▶ [Set exercise] The material below should be written out in full and exactly; pictures stay out of the copy.
◆ ◆ ◆
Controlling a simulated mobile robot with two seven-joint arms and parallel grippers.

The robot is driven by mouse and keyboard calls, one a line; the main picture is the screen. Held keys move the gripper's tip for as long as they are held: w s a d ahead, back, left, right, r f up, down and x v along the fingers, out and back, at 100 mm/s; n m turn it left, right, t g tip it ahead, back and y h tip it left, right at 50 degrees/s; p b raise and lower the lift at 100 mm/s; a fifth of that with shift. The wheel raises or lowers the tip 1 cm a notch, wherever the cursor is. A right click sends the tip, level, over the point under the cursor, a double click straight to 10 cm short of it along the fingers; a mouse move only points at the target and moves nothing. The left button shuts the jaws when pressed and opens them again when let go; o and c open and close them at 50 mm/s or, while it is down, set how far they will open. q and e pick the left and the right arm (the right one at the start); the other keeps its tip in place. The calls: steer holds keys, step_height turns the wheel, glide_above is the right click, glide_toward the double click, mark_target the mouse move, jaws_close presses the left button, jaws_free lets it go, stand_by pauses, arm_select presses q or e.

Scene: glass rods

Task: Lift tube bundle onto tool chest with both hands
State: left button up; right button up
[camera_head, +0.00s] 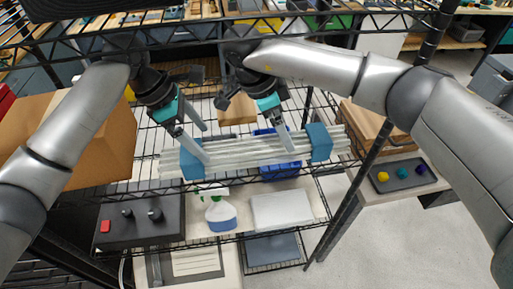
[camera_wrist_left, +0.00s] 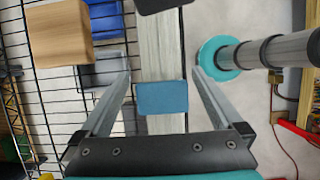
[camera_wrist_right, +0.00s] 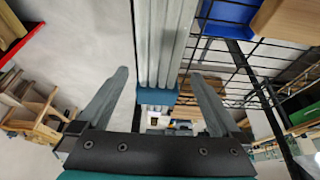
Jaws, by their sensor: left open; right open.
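The tube bundle (camera_head: 245,158) is a sheaf of pale, clear rods lying across the wire shelf, with a blue band (camera_head: 191,165) near its left end and another blue band (camera_head: 319,143) near its right. My left gripper (camera_head: 204,145) is open at the left band; in the left wrist view the bundle (camera_wrist_left: 160,50) and band (camera_wrist_left: 162,98) show between its spread fingers. My right gripper (camera_head: 296,138) is open over the bundle's right part; in the right wrist view the bundle (camera_wrist_right: 165,40) runs between its fingers. Contact cannot be told. I cannot identify a tool chest.
A cardboard box (camera_head: 105,135) stands left on the wire shelf. A wooden block (camera_head: 237,112) and a blue bin (camera_head: 280,170) are close to the bundle. A spray bottle (camera_head: 220,213) and a black box with a red button (camera_head: 140,225) are on the shelf below.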

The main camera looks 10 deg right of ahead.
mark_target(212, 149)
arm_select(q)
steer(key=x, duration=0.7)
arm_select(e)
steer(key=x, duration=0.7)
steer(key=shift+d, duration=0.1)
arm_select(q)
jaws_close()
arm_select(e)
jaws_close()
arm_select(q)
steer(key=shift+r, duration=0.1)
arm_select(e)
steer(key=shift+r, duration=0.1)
◆ ◆ ◆
▶ [The completed task]
Controlling a simulated mobile robot with two seven-joint arms and parallel grippers.

The robot is driven by mouse and keyboard calls, one a line; the main picture is the screen. Held keys move the gripper's tip for as long as they are held: w s a d ahead, back, left, right, r f up, down and x v along the fingers, out and back, at 100 mm/s; n m turn it left, right, t g tip it ahead, back and y h tip it left, right at 50 degrees/s; p b raise and lower the lift at 100 mm/s; a fifth of that with shift. The wheel raises or lowers the tip 1 cm a notch, wherever the cursor is. A right click sends the tip, level, over the point under the cursor, a double click straight to 10 cm short of it along the fingers; a mouse move only points at the target and moves nothing. The left button shuts the jaws when pressed and opens them again when let go; o and c open and close them at 50 mm/s or, while it is down, set how far they will open. q and e pick the left and the right arm (the right one at the start); the other keeps its tip in place. The calls: steer holds keys, step_height turns the wheel, glide_above is the right click, glide_toward the double click, mark_target the mouse move, jaws_close presses the left button, jaws_free lets it go, stand_by pauses, arm_select presses q or e.

Scene: glass rods

Task: Lift tube bundle onto tool chest with both hands
State: left button up; right button up
[camera_head, +0.00s] 
[camera_wrist_left, +0.00s] 
[camera_wrist_right, +0.00s] 
Jaws, by their sensor: left open; right open.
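The tube bundle (camera_head: 245,158) is a sheaf of pale, clear rods lying across the wire shelf, with a blue band (camera_head: 191,165) near its left end and another blue band (camera_head: 319,143) near its right. My left gripper (camera_head: 204,145) is open at the left band; in the left wrist view the bundle (camera_wrist_left: 160,50) and band (camera_wrist_left: 162,98) show between its spread fingers. My right gripper (camera_head: 296,138) is open over the bundle's right part; in the right wrist view the bundle (camera_wrist_right: 165,40) runs between its fingers. Contact cannot be told. I cannot identify a tool chest.
A cardboard box (camera_head: 105,135) stands left on the wire shelf. A wooden block (camera_head: 237,112) and a blue bin (camera_head: 280,170) are close to the bundle. A spray bottle (camera_head: 220,213) and a black box with a red button (camera_head: 140,225) are on the shelf below.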

The main camera looks 10 deg right of ahead.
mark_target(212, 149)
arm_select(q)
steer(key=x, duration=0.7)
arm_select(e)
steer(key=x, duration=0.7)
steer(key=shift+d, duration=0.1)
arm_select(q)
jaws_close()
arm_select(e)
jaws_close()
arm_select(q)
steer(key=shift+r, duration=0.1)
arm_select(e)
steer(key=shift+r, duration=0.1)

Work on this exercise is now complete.